Esta é a primeira versão de uma biografia curtinha que fiz para a revista Carpe Diem no ano passado. Apesar de ter publicado outra versão, prefiro esta, que posto hoje, dia em que se completam 14 anos de sua morte.
Vai passar, tu sabes que vai passar. Talvez não amanhã, mas dentro de uma semana, um mês ou dois, quem sabe? Sua vida passou. Mas as palavras de Caio Fernando Abreu, depois desses meses todos, que agora já viraram mais de década - não passaram. E não vão, ora sutis, ora pesadas, mas tão belas que sabem ser.
Caio nasceu em 1948 no interior do RS e se mudou, jovem, para Porto Alegre, onde cursou Letras e Artes Cênicas, sem concluir nenhuma delas, preferia passar pelas coisas como num vôo, num mergulho sem método, mas nem por isso menos alto e profundo.¹ Foram estas, no entanto, as duas direções que tomou na vida. Trabalhou como jornalista algumas vezes, mas não gostava da pressão nem da rotina e, quando pôde, viveu apenas de seus contos (publicados sempre em coletâneas que seguiam um fluxo temático) e romances de ficção. Quanto ao teatro, que amava, escreveu poucas peças, mas sua obra literária, por si só muito teatral, foi inspiração para muitas.

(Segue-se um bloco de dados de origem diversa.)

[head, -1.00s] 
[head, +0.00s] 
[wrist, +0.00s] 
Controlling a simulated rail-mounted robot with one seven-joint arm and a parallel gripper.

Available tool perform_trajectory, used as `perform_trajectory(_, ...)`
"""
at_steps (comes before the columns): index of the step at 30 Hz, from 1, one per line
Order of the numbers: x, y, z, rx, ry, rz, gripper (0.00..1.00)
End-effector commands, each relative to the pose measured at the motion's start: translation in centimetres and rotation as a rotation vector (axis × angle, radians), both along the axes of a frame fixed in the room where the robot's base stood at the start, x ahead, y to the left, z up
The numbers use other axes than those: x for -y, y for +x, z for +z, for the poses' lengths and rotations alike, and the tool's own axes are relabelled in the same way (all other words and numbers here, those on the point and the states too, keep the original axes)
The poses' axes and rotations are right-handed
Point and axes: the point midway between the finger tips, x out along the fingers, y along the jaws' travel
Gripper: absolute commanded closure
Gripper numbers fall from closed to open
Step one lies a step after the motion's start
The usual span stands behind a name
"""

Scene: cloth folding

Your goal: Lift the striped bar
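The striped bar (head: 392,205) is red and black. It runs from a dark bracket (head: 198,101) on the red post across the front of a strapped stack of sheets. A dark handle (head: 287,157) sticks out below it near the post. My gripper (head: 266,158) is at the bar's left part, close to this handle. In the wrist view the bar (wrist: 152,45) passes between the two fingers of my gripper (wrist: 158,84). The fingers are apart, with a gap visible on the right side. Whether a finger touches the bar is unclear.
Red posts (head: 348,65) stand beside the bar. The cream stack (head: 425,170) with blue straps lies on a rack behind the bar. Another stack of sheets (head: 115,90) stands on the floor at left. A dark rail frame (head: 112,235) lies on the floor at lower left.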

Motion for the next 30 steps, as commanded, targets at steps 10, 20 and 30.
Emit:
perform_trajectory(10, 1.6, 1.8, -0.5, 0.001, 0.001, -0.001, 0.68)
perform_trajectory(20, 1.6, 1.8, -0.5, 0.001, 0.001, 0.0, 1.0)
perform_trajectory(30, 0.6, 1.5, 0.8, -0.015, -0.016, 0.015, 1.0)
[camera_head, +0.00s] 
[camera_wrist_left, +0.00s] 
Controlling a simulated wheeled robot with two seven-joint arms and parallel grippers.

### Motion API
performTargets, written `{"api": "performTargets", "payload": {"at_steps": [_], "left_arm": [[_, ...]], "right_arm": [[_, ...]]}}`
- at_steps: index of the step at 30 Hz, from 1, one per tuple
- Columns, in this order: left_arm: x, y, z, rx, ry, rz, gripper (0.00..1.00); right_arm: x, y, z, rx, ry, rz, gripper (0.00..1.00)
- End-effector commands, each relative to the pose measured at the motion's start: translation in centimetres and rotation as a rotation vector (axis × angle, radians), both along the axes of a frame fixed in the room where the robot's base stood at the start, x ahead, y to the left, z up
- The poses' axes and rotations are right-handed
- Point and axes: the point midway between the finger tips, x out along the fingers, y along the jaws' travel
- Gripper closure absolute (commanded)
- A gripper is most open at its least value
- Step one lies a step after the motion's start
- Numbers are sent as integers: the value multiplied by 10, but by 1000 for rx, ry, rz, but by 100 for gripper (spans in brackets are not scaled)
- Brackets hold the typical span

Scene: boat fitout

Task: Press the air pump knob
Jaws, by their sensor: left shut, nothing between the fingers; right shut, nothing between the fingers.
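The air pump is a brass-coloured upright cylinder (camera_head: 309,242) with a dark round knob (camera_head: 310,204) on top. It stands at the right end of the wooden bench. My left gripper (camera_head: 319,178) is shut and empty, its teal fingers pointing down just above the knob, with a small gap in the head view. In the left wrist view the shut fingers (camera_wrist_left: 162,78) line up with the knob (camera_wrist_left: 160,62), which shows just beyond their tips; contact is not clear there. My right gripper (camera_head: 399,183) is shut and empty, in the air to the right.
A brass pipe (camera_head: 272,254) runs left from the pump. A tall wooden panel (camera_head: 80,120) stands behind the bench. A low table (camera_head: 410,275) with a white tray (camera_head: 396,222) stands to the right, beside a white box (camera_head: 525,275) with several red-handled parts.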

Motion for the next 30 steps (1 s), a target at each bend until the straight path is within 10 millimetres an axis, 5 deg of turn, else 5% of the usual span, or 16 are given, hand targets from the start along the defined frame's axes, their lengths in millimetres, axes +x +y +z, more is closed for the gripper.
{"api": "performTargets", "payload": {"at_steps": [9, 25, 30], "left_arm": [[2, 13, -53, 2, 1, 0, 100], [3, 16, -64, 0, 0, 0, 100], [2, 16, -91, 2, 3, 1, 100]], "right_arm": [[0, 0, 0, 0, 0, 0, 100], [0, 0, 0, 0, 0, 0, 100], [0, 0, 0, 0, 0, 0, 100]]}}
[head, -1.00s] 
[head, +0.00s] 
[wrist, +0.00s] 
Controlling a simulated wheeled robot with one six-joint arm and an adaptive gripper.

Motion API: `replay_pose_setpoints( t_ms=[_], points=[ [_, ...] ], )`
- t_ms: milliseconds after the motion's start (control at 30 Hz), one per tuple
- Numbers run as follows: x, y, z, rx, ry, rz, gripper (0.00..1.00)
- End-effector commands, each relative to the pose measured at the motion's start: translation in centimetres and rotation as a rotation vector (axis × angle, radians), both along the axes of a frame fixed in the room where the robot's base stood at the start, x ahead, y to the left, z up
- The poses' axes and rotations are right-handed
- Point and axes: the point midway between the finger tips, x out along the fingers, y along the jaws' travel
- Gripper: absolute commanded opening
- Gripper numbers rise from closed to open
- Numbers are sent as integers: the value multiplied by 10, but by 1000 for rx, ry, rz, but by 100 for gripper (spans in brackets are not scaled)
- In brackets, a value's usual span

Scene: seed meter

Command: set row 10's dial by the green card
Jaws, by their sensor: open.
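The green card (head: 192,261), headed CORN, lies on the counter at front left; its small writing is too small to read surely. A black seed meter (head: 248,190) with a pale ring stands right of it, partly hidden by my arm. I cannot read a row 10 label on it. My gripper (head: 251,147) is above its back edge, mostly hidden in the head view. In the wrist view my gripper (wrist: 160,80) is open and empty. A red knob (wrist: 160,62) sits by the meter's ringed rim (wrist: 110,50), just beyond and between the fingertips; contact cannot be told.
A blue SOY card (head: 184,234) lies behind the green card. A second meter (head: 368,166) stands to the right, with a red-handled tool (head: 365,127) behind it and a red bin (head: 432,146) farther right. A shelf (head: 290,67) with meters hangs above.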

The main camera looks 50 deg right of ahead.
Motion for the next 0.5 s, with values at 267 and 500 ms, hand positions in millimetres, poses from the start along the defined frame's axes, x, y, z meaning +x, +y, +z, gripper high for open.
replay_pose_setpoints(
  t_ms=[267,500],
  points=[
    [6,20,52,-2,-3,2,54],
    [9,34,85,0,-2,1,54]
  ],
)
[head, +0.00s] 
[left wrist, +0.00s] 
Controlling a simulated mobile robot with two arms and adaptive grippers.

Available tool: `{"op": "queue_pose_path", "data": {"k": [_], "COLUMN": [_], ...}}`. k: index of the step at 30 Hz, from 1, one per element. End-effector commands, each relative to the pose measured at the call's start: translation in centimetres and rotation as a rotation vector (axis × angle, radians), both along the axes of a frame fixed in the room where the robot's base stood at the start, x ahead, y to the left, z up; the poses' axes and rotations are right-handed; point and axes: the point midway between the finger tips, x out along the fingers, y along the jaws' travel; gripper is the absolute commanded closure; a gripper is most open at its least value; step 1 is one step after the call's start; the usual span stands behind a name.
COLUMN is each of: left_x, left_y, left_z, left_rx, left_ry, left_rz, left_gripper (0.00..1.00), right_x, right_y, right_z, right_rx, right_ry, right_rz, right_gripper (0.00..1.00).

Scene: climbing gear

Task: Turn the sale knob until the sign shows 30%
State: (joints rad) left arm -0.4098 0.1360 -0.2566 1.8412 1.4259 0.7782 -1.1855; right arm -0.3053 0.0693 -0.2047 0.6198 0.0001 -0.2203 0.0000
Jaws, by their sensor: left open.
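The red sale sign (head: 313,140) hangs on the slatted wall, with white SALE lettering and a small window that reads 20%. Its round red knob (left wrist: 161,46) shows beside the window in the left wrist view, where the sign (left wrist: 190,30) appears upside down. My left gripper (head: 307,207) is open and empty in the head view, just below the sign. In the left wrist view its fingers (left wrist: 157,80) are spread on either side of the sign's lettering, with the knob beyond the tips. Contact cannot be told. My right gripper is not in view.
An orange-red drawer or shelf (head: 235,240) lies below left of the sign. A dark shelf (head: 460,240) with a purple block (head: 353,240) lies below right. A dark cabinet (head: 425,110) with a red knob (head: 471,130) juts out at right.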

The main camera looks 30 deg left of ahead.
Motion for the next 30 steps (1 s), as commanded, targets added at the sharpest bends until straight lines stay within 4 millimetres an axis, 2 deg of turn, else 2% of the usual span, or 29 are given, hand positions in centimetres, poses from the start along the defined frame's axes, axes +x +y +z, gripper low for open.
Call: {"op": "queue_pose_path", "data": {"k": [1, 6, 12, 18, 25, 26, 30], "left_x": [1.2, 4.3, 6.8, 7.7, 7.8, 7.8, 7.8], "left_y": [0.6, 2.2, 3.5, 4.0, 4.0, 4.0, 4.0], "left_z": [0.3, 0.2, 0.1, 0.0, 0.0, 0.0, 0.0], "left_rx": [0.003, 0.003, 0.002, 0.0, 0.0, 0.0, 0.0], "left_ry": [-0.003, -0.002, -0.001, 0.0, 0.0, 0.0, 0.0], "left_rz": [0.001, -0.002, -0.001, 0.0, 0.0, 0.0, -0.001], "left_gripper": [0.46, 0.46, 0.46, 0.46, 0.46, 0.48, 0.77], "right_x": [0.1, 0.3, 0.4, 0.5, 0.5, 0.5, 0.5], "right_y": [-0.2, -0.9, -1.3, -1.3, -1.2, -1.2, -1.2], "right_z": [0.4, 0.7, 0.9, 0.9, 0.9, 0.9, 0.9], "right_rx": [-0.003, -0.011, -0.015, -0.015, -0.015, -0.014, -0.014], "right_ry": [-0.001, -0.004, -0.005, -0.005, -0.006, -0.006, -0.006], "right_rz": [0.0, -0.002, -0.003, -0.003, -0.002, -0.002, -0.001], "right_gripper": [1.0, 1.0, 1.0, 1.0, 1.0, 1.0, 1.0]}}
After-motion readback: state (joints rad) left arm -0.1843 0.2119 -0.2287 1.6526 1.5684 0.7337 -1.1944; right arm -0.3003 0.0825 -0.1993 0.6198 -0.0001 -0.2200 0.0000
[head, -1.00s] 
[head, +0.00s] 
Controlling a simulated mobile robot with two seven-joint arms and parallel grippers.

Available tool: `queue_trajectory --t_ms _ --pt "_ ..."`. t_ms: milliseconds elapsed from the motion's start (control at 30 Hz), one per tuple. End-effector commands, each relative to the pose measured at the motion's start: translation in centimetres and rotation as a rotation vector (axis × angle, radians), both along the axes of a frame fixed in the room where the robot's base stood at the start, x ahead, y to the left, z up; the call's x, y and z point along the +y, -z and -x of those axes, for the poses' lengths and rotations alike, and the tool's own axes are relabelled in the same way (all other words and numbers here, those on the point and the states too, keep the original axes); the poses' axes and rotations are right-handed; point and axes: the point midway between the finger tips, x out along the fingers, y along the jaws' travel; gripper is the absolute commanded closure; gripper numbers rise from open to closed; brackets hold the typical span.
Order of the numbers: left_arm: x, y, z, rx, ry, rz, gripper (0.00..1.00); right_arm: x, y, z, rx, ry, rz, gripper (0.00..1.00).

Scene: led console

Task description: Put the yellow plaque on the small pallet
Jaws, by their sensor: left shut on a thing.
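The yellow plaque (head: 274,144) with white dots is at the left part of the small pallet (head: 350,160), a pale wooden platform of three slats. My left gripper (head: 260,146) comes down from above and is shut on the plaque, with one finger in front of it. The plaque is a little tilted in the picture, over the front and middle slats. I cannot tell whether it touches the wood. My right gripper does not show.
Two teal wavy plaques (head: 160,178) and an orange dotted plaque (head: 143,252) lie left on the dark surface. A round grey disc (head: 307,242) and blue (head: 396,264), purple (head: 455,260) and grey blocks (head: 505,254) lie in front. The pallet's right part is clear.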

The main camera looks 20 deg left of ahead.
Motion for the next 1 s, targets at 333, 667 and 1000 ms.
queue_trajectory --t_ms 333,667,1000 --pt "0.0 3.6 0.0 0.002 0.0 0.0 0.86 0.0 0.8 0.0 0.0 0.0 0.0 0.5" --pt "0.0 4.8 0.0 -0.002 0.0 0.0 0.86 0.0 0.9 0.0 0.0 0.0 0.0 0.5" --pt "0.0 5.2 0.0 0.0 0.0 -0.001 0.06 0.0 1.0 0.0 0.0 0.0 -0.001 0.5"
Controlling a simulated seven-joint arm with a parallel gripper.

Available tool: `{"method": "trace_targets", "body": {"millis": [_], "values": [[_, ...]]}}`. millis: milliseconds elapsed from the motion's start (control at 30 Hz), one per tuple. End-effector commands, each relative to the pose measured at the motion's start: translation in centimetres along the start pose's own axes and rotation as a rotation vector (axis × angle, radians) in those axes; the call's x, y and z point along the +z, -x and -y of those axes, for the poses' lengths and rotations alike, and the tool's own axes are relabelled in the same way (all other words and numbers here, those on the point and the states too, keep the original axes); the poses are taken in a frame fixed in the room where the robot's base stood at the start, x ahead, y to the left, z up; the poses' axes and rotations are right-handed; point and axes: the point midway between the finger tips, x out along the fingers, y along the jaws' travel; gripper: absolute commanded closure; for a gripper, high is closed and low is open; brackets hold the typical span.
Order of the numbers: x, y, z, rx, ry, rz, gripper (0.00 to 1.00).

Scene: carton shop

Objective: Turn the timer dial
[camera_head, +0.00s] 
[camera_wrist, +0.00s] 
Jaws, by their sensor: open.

Sim, existir é incompreensível e excitante. As vezes que tentei morrer foi por não poder suportar a maravilha de estar vivo e de ter escolhido ser eu mesmo e fazer aquilo que eu gosto - mesmo que muitos não compreendam ou não aceitem. Assumiu tudo o que fez ou escreveu, encarando as escolhas como escolhas apenas, sem forçar o choque. Inclusive a homossexualidade, que influenciou grande parte de sua literatura (mas não limitou-a, escreveu sobre pessoas, de todos os feitios). Só que homossexualidade não existe, nunca existiu. Existe sexualidade - voltada para um objeto qualquer de desejo. Que pode ou não ter genitália igual, e isso é detalhe. Mas não determina maior ou menor grau de moral ou integridade. Caio F., como é chamado por intelectuais (que às vezes completam o trocadilho, “o primo da Cristiane F.”), chocava, sim, mas por retratar, crua – mas não friamente - aquela geração que, depois da falha da contra-cultura, viu a falência dos seus ideais e sentia-se perdida, fugia através do álcool, das drogas, do sexo. Colhemos cogumelos pelos montes e sabemos que o mundo não vale a nossa lucidez. E criticava, muito. A mania que as pessoas têm de só colocar a felicidade no fim da vida, depois de terem ganhado dinheiro, e de enclausurarem as escolhas dentro de um padrão, por exemplo. É fácil, magro, tu desdobra numa boa: primeiro procura apartamento, depois trabalho, depois escola, depois, se sobrar tempo, amor. Criticou a ditadura, foi perseguido pelo DOPS e refugiou-se na casa de campo de Hilda Hilst, depois na Europa, passando a maior parte do tempo na França e na Inglaterra.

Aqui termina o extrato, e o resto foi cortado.